So there, I had three excuses to bake. I have slightly adapted the recipe from the original. You will get about eight generous portions from the cake. Here goes...
|The Chiappas' Cinnamon Sponge Cake with Apples|
- 100 g unsalted butter, plus a little extra
- 200 g plain flour, plus a little extra
- 800 g/6 medium sized sweet apples (I used Pink Ladies), peeled, cored and chopped into 1 cm sized slices
- Zest and juice of 1 lemon
- 2 eggs
- 200 g brown sugar
- 1 tsp. baking powder
- 1 tsp. ground cinnamon
- Half tsp. grated nutmeg (or mixed spice if unavailable)
- Half tsp. salt
- 200 ml milk
- Preheat your oven to 180 degrees C/350 F/gas mark 4. Grease a round springform tin with butter and dust it with some flour.

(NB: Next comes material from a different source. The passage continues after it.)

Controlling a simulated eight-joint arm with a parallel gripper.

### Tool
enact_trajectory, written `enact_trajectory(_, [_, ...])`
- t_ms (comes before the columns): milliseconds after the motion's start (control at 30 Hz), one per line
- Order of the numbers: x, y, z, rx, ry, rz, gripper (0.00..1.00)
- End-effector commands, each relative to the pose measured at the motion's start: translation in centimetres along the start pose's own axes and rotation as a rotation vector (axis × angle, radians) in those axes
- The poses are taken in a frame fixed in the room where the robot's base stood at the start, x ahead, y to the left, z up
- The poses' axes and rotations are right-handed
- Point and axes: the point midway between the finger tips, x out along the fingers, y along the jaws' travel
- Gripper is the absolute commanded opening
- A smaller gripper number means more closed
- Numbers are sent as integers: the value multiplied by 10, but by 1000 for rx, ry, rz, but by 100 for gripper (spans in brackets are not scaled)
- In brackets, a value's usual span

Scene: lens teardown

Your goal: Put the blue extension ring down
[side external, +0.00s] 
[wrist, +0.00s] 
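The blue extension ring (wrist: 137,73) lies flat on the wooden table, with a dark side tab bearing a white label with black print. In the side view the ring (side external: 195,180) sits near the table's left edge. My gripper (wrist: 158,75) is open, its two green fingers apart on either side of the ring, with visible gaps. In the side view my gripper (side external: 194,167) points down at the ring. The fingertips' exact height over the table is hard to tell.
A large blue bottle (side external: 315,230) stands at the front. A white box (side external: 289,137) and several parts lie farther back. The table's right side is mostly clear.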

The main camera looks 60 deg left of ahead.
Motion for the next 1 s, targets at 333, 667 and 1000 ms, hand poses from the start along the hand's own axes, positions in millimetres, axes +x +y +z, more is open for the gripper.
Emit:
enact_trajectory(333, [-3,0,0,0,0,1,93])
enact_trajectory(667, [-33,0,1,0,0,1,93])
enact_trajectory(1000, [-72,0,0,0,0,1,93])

- Place your apple slices in a bowl and top with the lemon juice.
- Melt the butter in a saucepan over a low heat or in a microwave if you prefer (just be careful to check it frequently).
- Separately, beat the eggs and sugar in a large bowl until the colour turns a pale yellow shade and the mixture is fluffy.
- Add in the rest of the ingredients, except for the apples, and mix everything together very well.
- Finally tip in your apple slices. I found this was best done in two goes because you need to ensure they are distributed evenly throughout the cake mixture.
- Pour your mix into the prepared tin and place it in the oven to bake for 55 - 65 minutes. It will be a deep golden colour when ready but your best bet is to stick a skewer in and when it comes out clean the cake is cooked through.
- Allow the cake to cool a little and you're ready to cut and serve up.
I suggest serving this warm with some freshly whipped cream with a little icing sugar added, or with some vanilla or honeycomb ice-cream. OR, if you're really pushing the boat out, serve the sponge with some homemade caramel sauce drizzled on top and with ice-cream on the side.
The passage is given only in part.